## START Material provided
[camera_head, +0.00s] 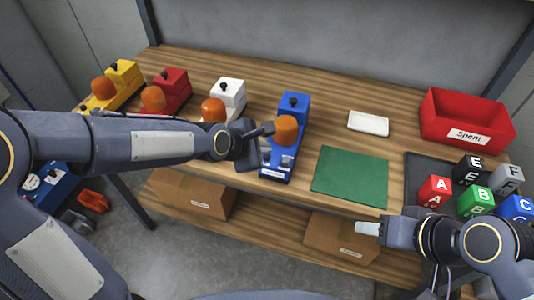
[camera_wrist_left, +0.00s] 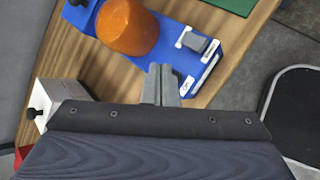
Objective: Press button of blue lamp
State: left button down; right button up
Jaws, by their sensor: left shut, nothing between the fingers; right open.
## END Material provided
What the exercise asks.
Extract the lines above from the one containing "State: left button down; right button up" to the last line, both included, exactly as written.

Output for this exercise.
State: left button down; right button up
Jaws, by their sensor: left shut, nothing between the fingers; right open.

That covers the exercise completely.